For Android 11 or higher, models are prepared with a priority in the NN HAL 1.3. This priority is relative to other prepared models owned by the same app. Higher-priority executions can use more compute resources than lower-priority executions, and can preempt or starve lower-priority executions.

The NN HAL 1.3 call that includes Priority as an explicit argument is IDevice::prepareModel_1_3. Note that IDevice::prepareModelFromCache_1_3 implicitly includes Priority in the cache arguments.

There are many possible strategies for supporting priorities depending on the capabilities of the driver and accelerator. Here are several strategies:

  • For drivers that have built-in priority support, directly propagate the Priority field to the accelerator.
  • Use a per-app priority queue to support different priorities even before an execution reaches the accelerator.
  • Pause or cancel low-priority models that are being executed to free the accelerator to execute high-priority models. Do this by either inserting checkpoints in low-priority models that, when reached, query a flag to determine whether the current execution should be halted prematurely or by partitioning the model into submodels and querying the flag between submodel executions. Note that the use of checkpoints or submodels in models prepared with a priority can introduce additional overhead that isn't present for models without a priority in versions lower than NN HAL 1.3.

    • To support preemption, preserve the execution context including the next operation or sub-model to be executed and any relevant intermediate operand data. Use this execution context to resume the execution at a later time.
    • Full preemption support isn't necessary, so the execution context doesn't need to be preserved. Because NNAPI model executions are deterministic, executions can be restarted from scratch at a later time.

Android enables services to differentiate between different calling apps through the use of an AID (Android UID). HIDL has built-in mechanisms to retrieve the calling app's UID through the method ::android::hardware::IPCThreadState::getCallingUid. A list of AIDs can be found in libcutils/include/cutils/android_filesystem_config.h.

Deadlines

Starting from Android 11, model preparation and executions can be launched with an OptionalTimePoint deadline argument. For drivers that can estimate how long a task takes, this deadline allows the driver to abort the task before it starts if the driver estimates that the task can't be completed before the deadline. Similarly, the deadline allows the driver to abort an ongoing task that it estimates won't be completed before the deadline. The deadline argument doesn't force a driver to abort a task if the task isn't complete by the deadline or if the deadline has passed. The deadline argument can be used to free up compute resources within the driver and return control to the app faster than is possible without the deadline.
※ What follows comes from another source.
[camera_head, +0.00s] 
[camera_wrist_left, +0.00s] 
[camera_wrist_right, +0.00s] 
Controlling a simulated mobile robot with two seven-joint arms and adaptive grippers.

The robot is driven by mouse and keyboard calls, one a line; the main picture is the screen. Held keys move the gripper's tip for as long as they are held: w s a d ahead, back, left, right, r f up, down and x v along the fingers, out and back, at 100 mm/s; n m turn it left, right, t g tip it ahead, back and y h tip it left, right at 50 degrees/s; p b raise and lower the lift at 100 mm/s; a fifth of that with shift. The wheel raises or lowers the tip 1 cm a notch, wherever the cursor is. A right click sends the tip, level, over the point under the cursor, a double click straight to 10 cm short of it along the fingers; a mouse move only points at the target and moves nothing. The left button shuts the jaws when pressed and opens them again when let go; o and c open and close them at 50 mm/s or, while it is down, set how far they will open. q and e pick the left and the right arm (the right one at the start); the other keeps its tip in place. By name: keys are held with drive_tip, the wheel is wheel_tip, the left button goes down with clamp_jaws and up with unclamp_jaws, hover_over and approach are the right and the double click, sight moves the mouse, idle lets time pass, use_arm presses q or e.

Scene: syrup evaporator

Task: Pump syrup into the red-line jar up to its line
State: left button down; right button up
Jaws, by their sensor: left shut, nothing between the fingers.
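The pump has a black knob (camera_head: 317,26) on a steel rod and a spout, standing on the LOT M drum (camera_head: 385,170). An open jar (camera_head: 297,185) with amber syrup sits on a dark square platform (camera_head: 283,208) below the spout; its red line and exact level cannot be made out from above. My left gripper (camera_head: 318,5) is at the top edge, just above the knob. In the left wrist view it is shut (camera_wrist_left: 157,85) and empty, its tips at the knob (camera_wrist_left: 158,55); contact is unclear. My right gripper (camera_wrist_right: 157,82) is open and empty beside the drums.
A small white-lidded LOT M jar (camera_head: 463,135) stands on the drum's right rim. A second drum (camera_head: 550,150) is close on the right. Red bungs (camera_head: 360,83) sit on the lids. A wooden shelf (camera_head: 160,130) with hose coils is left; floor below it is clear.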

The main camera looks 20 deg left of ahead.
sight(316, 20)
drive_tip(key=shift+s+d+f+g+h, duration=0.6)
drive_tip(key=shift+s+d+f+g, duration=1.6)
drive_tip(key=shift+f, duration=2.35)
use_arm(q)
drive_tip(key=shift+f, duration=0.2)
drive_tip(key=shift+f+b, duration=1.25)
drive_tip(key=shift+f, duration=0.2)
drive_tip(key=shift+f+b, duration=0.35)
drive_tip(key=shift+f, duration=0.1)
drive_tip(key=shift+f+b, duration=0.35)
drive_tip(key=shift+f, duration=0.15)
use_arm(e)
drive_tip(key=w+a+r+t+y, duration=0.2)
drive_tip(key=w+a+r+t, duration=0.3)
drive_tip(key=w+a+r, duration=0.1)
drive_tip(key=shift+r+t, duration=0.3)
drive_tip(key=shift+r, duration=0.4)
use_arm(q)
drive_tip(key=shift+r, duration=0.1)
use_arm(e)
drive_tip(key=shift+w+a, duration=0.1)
The NN HAL 1.3 calls that include OptionalTimePoint deadlines as an argument are:

  • IDevice::prepareModel_1_3
  • IDevice::prepareModelFromCache_1_3
  • IPreparedModel::execute_1_3
  • IPreparedModel::executeSynchronously_1_3
  • IPreparedModel::executeFenced

To see a reference implementation of the deadline feature for each of the above methods, see the NNAPI sample driver at frameworks/ml/nn/driver/sample/SampleDriver.cpp.

Error codes

Android 11 includes four error code values in NN HAL 1.3 to improve error reporting, allowing drivers to better communicate their state and apps to recover more gracefully. These are the error code values in ErrorStatus.

  • MISSED_DEADLINE_TRANSIENT
  • MISSED_DEADLINE_PERSISTENT
  • RESOURCE_EXHAUSTED_TRANSIENT
  • RESOURCE_EXHAUSTED_PERSISTENT

In Android 10 or lower, a driver could only indicate a failure through the GENERAL_FAILURE error code. From Android 11, the two MISSED_DEADLINE error codes can be used to indicate that the workload was aborted because the deadline was reached or because the driver predicted the workload wouldn't complete by the deadline. The two RESOURCE_EXHAUSTED error codes can be used to indicate that the task failed because of a resource limitation within the driver, such as the driver not having enough memory for the call.

The TRANSIENT version of both errors indicates that the problem is temporary, and that future calls to the same task might succeed after a short delay. For example, this error code should be returned when the driver is busy with prior long-running or resource-intensive work, but that the new task would complete successfully if the driver wasn't busy with the prior work. The PERSISTENT version of both errors indicates that future calls to the same task are always expected to fail. For example, this error code should be returned when the driver estimates the task wouldn't complete by the deadline even under perfect conditions, or that the model is inherently too large and exceeds the driver's resources.

Validation

The quality of service functionality is tested in the NNAPI VTS tests (VtsHalNeuralnetworksV1_3Target). This includes a set of tests for validation (TestGenerated/ValidationTest#Test/) to ensure that the driver rejects invalid priorities and a set of tests called DeadlineTest (TestGenerated/DeadlineTest#Test/) to ensure that the driver handles deadlines correctly.